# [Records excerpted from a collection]
---*---

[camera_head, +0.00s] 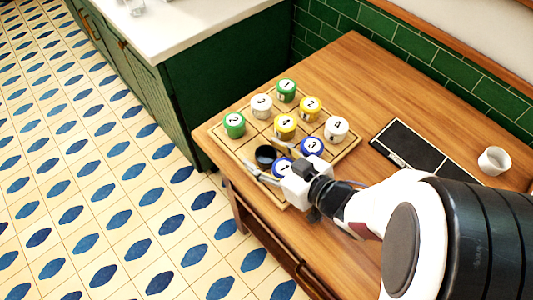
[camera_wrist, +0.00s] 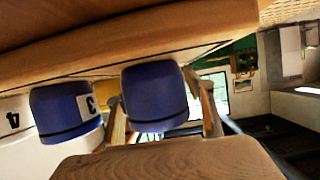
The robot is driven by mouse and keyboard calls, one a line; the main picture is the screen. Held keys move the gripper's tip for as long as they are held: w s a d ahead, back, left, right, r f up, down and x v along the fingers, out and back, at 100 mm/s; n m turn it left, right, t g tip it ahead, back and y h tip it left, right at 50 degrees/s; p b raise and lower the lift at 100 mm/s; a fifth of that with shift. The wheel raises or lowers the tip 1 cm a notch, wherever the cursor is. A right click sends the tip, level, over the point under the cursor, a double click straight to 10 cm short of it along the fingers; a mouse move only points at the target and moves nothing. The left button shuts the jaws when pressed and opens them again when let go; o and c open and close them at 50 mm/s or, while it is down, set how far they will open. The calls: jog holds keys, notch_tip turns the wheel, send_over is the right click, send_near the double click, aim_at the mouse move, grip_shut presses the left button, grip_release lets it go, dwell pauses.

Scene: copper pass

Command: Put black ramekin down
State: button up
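The black ramekin (camera_head: 265,156) stands in the front-left part of the numbered wooden grid board (camera_head: 223,142) in the head view. My gripper (camera_head: 262,166) is low over the board's front corner, with a finger beside the black ramekin. A blue ramekin (camera_head: 283,166) is right by the gripper, partly covered by it. In the wrist view, my two fingers stand wide apart on either side of a blue ramekin (camera_wrist: 155,97); the gripper looks open. The black ramekin cannot be made out there.
Other ramekins on the board are green (camera_head: 234,124), yellow (camera_head: 285,126), white (camera_head: 336,129) and blue (camera_head: 312,148), close around the gripper. A black tray (camera_head: 407,147) and a white cup (camera_head: 494,160) are to the right. The table (camera_head: 345,62) is clear behind the board.

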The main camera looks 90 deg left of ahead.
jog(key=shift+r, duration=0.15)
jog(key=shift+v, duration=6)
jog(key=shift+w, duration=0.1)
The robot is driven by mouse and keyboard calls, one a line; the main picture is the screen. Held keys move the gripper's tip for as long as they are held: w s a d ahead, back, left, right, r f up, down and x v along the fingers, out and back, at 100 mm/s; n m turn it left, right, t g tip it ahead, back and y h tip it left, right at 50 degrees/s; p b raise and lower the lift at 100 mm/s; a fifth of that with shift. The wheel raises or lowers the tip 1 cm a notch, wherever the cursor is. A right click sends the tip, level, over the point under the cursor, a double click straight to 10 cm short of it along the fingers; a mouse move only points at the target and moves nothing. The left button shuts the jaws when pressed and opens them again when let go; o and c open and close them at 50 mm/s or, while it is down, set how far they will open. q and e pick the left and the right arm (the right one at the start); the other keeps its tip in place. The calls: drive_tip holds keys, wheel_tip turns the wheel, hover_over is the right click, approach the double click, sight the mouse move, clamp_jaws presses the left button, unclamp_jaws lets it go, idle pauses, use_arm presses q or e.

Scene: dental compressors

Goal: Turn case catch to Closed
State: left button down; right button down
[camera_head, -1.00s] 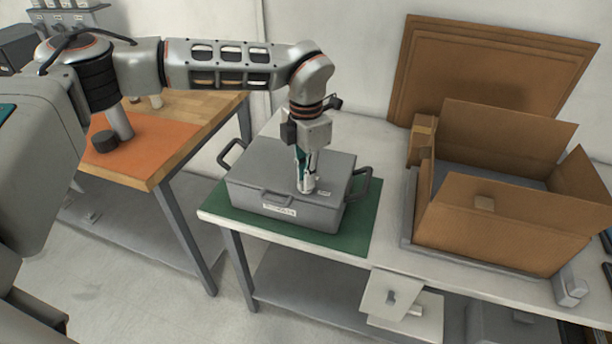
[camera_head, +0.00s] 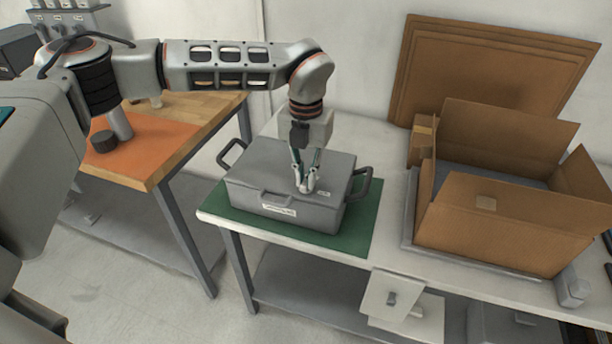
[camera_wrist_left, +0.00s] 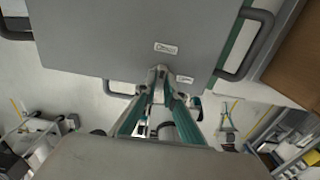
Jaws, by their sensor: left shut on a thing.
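The grey case (camera_head: 255,180) sits with its lid down on a green mat (camera_head: 360,235) on the white bench. My left gripper (camera_head: 307,188) points down at the right front part of the lid. Its fingertips are shut on the case catch, which they mostly hide. In the left wrist view the fingertips (camera_wrist_left: 164,76) meet at the edge of the grey case (camera_wrist_left: 110,35). Two small white labels lie by them, one beyond (camera_wrist_left: 166,48) and one just right (camera_wrist_left: 184,79); their print is too small to read. My right gripper is not in view.
The case has black side handles (camera_head: 362,184) and a front handle (camera_head: 276,196). An open cardboard box (camera_head: 500,235) stands to the right. A wooden table with an orange mat (camera_head: 150,140) is at left. Bare bench lies between case and box.

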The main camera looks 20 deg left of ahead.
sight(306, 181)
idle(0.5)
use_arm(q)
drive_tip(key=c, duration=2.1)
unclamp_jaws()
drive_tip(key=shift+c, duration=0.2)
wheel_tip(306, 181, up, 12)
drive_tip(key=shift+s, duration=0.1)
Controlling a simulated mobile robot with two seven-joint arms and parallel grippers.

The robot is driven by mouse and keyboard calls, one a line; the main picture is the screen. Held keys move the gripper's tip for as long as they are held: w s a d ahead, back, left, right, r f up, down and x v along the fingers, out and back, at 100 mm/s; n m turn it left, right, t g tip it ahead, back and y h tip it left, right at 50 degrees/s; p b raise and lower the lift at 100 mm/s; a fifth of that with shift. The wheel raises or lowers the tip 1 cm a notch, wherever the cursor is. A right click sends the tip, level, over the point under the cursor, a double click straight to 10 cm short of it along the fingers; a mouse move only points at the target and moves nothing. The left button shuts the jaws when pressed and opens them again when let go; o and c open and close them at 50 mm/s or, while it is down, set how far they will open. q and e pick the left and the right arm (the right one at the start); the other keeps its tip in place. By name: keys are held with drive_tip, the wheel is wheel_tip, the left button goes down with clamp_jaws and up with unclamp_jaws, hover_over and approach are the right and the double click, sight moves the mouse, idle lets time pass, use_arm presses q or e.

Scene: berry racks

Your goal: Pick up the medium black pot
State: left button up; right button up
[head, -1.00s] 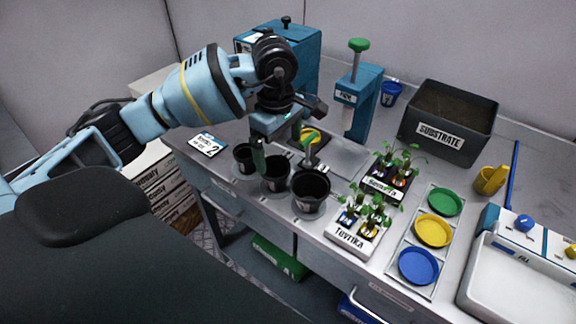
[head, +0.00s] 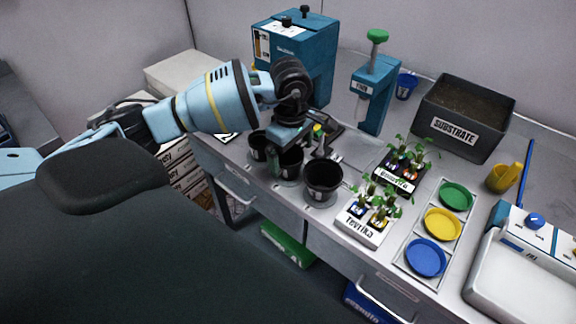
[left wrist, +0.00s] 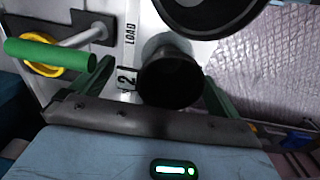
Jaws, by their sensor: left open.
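The medium black pot (head: 291,166) is the middle one of three black pots standing in a row along the bench's front edge. My left gripper (head: 298,152) is open and low over this pot, with one green finger on its left and the other on its right. In the left wrist view the pot (left wrist: 171,80) stands upright between the two green fingers, next to a label "2". I cannot tell whether a finger touches it. My gripper hides part of the pot in the head view. My right gripper is not in view.
The small black pot (head: 257,146) is close on the left and the large black pot (head: 323,180) close on the right. Seedling trays (head: 362,231), coloured saucers (head: 443,224) and the substrate box (head: 462,141) stand to the right. Blue machines are behind.

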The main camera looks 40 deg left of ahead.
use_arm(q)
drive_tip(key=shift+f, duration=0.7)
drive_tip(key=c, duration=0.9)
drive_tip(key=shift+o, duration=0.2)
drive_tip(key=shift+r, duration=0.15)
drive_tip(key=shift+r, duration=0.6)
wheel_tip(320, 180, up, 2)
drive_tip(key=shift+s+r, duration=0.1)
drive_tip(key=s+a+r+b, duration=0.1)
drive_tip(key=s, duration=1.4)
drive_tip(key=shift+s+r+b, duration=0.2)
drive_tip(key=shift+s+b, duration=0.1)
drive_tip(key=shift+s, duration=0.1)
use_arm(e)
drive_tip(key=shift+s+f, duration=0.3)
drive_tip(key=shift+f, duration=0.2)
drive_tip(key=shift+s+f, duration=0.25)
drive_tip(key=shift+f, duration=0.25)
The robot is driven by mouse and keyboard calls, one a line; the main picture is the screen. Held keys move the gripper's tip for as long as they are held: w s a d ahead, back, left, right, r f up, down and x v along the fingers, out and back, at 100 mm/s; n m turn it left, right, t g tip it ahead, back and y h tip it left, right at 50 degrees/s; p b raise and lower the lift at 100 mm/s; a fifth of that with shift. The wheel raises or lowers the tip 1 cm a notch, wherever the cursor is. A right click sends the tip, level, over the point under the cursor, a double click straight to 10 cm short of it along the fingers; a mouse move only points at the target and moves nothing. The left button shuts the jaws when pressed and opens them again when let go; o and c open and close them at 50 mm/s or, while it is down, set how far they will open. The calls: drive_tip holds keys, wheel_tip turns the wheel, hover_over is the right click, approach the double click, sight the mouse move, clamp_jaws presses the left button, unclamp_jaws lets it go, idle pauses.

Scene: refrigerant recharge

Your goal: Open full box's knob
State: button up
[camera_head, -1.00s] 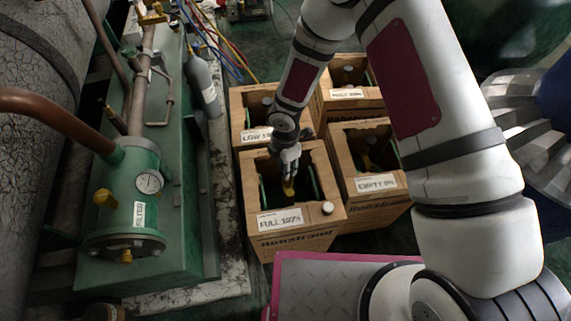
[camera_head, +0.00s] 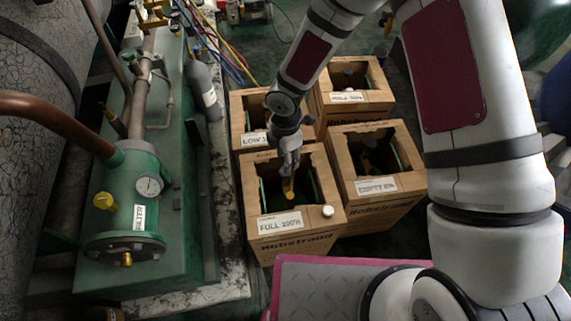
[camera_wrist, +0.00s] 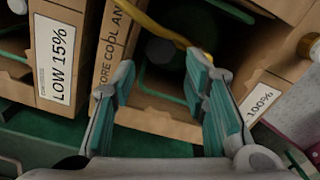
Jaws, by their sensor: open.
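The full box (camera_head: 305,242) is an open-topped cardboard box labelled "FULL 100%" at the front of a group of boxes. Its yellow knob (camera_head: 289,188) shows inside the box, just below my gripper (camera_head: 288,170). In the wrist view my gripper (camera_wrist: 158,72) is open, with two teal-padded fingers. A yellow bar (camera_wrist: 165,30), likely the knob's handle, runs across the top and ends beside the right fingertip. Nothing is clearly held between the fingers. Whether a fingertip touches the bar cannot be told. The cylinder inside the box is dark and partly hidden.
The low box (camera_head: 240,104) stands behind, the empty box (camera_head: 375,207) to the right, and another box (camera_head: 356,103) at the back right. A small white cap (camera_head: 328,211) sits on the full box's front rim. Green machinery (camera_head: 135,205) stands to the left.

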---*---

# [EXERCISE]
From the records above, copy exactly the stretch from the line holding "Goal: Turn case catch to Closed" through the line holding "[camera_wrist_left, +0.00s]", both ends included, without the pictures.

# [TASK RESULT]
Goal: Turn case catch to Closed
State: left button down; right button down
[camera_head, -1.00s] 
[camera_head, +0.00s] 
[camera_wrist_left, +0.00s] 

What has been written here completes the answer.